Noch ganz nackt und nicht einmal 24 Stunden alt waren die Babystörche, die Dienstagmittag von den Feuerwehren Passail und Weiz aus ihrem Nest am Passailer Hauptplatz gerettet werden mussten. "Ich habe gestern von einem Jagdpachtkollegen einen Anruf erhalten, dass man einen toten Storch im Ortsteil Tober gefunden hatte", erzählt Jagdpächter und Storchenbeauftragter Johann Greimel aus Passail. Bei dem Storch handelt es sich um ein Männchen, das in eine Freileitung geraten und dadurch zu Tode gekommen war.
"Die Storchenmama hat seit gestern das Nest nicht verlassen, sie hat weder gefressen noch getrunken. Normalerweise wechselt sich ein Storchenpaar bei der Brutpflege ab. Fliegt ein Elternteil aus, um Nahrung zu suchen, passt das andere auf und umgekehrt. Fehlt ein Elternteil, ist die Aufzucht der Jungtiere unmöglich", erzählt Greimel. Ohne elterlichen Schutz seien sie leichte Beute für Raubvögel. "Darum mussten wir schnell handeln", so der Storchenbeobachter.

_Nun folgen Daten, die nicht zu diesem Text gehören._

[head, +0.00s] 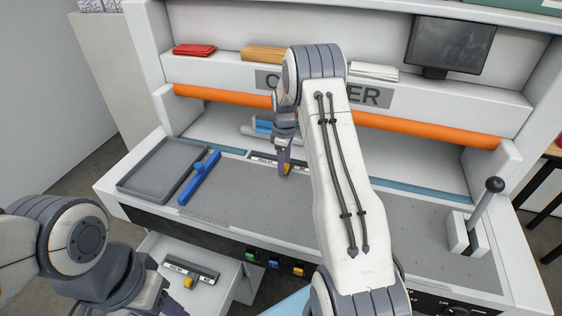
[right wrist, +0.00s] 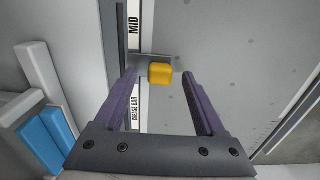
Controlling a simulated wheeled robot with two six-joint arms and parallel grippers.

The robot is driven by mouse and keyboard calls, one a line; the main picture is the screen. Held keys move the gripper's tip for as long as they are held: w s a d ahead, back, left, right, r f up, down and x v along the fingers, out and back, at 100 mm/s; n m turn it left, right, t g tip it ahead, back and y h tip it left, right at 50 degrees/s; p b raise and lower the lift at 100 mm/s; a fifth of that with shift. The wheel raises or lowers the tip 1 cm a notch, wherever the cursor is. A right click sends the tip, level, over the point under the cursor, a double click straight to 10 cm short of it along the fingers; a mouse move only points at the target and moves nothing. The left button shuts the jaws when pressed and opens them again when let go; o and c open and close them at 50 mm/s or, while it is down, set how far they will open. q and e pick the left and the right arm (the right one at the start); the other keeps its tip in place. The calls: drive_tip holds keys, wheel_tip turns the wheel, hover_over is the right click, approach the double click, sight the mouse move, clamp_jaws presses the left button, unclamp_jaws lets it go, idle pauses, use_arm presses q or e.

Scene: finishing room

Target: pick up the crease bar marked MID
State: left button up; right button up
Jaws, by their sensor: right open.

Ziehmama Maxeline nimmt die Küken unter ihre Fittiche
Greimel machte das Nest ausfindig und verständigte die Storchenstation in Tillmitsch sowie die Feuerwehr Passail. Einen Tag später rückte man zur Rettungsaktion aus. Mit dem Kran der Feuerwehr Weiz wurden zwei Babystörche und ein Ei geborgen. "Die Jungtiere sind vermutlich erst in der vergangenen Nacht geschlüpft", stellt Helmut Rosenthaler von der Storchenstation fest. Gemeinsam mit der Feuerwehr nahm er die Aushorstung (Rettungen aus dem Nest) der Jungvögel vor. "Das fällt mir nicht leicht", sagt Rosenthaler. "Natürlich ist es für die Mutter sehr schwer, wenn wir ihre Küken mitnehmen, aber sie alleine schafft es nicht. Sie würden über kurz oder lang sterben", betont der Obmann des Storchenvereins, der sich seit 32 Jahren um verunfallte Störche in Tillmitsch kümmert.

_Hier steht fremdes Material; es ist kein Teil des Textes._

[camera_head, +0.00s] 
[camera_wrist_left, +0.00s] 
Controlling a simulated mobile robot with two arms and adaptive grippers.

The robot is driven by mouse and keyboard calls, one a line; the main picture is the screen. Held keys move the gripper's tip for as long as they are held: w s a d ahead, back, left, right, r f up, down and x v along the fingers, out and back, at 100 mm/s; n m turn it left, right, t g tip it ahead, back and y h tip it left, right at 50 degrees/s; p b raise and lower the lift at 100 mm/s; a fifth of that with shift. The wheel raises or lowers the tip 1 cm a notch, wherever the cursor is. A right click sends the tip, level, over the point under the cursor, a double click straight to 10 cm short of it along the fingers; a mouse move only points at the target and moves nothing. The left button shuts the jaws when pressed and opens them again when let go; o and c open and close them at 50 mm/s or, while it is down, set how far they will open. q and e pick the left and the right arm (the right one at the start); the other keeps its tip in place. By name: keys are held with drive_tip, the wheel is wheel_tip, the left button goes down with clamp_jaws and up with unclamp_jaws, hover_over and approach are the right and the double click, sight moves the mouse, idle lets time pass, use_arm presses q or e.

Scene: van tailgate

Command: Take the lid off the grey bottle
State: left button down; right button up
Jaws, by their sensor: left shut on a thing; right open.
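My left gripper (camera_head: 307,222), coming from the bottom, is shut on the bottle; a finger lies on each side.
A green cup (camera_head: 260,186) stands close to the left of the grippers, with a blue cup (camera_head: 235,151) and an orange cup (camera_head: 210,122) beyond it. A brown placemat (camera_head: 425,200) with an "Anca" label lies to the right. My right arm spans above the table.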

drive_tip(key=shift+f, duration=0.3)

Genau dorthin sollen nun auch die Storchenbabys und das Ei aus Passail kommen. Ziehmama Maxeline - eine 27 Jahre alten Storchendame - wird die Jungen und das Ei unter ihre Fittiche nehmen. "Maxeline ist im Ausbrüten fremder Eier und der Aufzucht von Küken bestens geübt", sagt Karin Schwimmer, stellvertretende Obfrau des Storchenvereins.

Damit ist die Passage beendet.